▸ Raw records

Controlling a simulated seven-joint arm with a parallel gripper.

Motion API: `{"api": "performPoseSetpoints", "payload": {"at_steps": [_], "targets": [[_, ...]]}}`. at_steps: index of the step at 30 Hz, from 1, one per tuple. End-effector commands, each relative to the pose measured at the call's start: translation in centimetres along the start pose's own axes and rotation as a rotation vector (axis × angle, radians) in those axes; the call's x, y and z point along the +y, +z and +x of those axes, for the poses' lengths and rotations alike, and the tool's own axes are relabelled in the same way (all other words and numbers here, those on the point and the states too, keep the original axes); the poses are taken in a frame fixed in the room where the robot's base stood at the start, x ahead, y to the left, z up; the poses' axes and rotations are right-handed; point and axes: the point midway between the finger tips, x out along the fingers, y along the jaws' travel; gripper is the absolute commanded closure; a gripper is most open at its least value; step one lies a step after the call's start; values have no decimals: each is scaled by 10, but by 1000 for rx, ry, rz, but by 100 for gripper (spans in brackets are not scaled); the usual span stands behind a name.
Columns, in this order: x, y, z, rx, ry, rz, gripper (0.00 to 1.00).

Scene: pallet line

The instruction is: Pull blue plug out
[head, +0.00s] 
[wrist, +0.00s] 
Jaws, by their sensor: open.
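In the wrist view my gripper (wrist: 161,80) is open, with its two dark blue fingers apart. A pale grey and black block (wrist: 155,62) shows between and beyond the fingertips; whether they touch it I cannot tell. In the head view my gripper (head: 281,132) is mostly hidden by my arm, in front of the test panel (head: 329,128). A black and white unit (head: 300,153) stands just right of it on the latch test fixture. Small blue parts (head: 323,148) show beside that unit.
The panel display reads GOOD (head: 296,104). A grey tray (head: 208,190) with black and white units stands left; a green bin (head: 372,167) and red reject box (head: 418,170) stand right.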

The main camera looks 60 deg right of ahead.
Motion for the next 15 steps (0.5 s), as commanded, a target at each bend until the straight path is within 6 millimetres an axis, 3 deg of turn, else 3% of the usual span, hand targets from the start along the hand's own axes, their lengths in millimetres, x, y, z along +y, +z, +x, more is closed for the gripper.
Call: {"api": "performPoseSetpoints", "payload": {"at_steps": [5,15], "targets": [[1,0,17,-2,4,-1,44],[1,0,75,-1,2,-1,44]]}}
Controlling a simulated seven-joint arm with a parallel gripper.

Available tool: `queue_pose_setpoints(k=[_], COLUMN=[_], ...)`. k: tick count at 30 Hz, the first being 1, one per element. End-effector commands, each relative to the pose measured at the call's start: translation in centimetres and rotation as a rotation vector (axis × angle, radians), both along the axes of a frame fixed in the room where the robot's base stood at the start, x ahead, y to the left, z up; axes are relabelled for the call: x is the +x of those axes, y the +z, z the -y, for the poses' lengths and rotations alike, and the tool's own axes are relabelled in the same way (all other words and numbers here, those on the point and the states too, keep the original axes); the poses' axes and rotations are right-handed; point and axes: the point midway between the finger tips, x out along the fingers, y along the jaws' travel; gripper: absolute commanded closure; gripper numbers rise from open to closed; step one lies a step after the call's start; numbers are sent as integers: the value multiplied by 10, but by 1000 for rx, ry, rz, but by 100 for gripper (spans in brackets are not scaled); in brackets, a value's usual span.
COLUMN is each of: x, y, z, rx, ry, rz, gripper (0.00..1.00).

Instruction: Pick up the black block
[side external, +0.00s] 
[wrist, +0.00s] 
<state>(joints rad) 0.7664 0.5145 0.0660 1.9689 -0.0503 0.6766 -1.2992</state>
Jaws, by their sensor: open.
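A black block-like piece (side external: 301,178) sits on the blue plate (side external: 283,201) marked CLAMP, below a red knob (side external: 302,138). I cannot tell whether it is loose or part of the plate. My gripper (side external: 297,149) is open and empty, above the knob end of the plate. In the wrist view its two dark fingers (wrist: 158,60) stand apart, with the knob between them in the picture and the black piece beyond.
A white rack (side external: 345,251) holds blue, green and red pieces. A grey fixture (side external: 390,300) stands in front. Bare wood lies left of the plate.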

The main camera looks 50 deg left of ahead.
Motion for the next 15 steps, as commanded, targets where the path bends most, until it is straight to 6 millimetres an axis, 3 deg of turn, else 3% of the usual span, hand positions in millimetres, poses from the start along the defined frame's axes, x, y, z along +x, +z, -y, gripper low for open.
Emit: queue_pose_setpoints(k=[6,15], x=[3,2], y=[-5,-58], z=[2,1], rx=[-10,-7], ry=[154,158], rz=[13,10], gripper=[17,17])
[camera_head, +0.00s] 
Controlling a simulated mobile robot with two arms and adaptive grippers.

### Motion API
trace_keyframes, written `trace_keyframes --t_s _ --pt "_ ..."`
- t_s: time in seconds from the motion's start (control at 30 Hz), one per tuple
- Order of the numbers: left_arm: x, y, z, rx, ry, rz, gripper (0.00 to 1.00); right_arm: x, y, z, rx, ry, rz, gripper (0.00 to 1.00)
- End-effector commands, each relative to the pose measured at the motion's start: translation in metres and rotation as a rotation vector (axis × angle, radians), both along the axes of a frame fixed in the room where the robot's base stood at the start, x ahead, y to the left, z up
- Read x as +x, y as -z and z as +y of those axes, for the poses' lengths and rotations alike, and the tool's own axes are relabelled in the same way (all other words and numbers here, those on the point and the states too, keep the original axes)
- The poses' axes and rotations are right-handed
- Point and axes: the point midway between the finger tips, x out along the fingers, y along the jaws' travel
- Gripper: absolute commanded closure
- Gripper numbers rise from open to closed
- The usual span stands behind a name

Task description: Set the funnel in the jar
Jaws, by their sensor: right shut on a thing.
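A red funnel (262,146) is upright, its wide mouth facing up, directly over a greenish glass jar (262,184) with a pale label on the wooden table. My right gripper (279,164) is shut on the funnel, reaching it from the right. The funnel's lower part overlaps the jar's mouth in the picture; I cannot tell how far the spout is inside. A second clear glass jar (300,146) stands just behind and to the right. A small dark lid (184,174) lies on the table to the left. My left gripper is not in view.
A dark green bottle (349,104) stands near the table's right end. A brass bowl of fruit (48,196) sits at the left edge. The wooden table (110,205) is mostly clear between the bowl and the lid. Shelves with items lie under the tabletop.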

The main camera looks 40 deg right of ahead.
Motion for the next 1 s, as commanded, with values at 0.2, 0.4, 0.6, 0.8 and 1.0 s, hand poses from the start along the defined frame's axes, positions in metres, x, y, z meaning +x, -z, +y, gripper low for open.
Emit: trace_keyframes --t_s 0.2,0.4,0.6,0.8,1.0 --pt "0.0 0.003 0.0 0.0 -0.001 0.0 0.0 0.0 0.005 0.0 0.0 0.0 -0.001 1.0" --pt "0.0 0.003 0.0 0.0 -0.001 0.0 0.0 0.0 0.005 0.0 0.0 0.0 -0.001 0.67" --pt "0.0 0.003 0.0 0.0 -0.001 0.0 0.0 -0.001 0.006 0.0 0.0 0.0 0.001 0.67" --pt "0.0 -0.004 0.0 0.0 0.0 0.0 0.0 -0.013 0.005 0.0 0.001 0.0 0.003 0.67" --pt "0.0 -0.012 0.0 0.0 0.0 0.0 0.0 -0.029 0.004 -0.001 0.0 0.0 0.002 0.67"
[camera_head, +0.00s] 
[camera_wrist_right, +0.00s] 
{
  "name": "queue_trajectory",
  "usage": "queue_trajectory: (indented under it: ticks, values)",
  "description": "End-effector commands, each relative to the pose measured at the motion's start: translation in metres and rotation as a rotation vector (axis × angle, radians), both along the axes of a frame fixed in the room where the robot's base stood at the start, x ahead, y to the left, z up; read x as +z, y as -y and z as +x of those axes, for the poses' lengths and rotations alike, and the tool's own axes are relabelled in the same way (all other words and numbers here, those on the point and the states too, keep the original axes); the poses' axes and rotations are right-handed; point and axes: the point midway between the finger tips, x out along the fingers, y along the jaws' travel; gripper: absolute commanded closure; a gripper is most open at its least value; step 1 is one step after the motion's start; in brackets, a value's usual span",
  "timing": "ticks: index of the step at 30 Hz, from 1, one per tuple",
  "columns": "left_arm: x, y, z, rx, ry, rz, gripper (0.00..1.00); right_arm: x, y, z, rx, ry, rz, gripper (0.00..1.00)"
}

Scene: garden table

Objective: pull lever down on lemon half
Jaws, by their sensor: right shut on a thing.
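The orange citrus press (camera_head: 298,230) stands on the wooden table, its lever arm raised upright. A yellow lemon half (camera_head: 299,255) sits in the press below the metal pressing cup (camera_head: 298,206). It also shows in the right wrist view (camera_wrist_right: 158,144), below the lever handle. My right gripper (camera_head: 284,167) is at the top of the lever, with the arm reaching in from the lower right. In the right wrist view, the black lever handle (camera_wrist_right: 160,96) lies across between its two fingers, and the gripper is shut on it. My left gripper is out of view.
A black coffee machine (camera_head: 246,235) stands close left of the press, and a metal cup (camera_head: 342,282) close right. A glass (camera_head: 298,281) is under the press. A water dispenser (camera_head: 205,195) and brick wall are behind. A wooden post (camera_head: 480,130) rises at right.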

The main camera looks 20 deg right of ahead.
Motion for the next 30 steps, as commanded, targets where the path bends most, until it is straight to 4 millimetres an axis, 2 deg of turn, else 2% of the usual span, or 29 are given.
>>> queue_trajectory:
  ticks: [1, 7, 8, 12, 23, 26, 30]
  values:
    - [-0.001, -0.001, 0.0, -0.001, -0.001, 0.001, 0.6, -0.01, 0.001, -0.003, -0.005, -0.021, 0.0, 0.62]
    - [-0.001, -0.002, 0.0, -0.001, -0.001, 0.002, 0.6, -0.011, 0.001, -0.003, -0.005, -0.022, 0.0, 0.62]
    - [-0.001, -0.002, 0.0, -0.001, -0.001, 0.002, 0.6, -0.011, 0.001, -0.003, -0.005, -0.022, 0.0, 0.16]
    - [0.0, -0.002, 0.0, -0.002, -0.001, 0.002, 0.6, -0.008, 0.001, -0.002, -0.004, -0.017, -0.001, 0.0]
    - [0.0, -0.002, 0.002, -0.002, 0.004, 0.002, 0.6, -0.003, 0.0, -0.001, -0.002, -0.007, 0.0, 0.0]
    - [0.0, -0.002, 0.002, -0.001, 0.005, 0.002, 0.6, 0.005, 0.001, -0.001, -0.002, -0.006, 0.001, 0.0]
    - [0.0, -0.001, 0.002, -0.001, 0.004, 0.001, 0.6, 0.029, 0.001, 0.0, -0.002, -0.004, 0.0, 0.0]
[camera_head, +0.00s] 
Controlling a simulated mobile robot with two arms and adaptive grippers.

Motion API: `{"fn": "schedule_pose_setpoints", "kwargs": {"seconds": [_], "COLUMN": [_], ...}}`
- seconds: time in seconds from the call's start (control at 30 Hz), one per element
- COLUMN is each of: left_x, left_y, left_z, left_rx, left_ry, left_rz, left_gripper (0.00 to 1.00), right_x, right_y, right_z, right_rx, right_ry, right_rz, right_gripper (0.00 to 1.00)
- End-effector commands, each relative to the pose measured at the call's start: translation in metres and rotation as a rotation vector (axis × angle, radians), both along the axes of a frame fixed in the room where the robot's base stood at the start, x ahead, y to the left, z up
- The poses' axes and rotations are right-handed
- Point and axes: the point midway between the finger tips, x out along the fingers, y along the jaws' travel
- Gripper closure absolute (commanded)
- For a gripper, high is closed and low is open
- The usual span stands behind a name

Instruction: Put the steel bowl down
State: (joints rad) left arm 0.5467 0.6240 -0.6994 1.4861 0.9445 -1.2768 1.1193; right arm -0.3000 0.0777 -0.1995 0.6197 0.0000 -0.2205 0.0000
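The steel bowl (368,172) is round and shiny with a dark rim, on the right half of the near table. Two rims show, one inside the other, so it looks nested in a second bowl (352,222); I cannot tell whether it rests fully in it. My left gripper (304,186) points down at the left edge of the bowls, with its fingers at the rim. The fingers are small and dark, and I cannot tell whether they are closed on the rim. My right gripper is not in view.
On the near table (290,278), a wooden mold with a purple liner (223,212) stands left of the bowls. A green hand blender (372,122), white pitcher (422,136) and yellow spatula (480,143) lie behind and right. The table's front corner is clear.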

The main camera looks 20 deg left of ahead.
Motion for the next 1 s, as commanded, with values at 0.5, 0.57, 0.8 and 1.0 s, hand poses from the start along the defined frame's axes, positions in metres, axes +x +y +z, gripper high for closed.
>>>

▸ What the task requires
How many lines in the entries contain the string "high"? Answer with the number only.

▸ Output of the task
2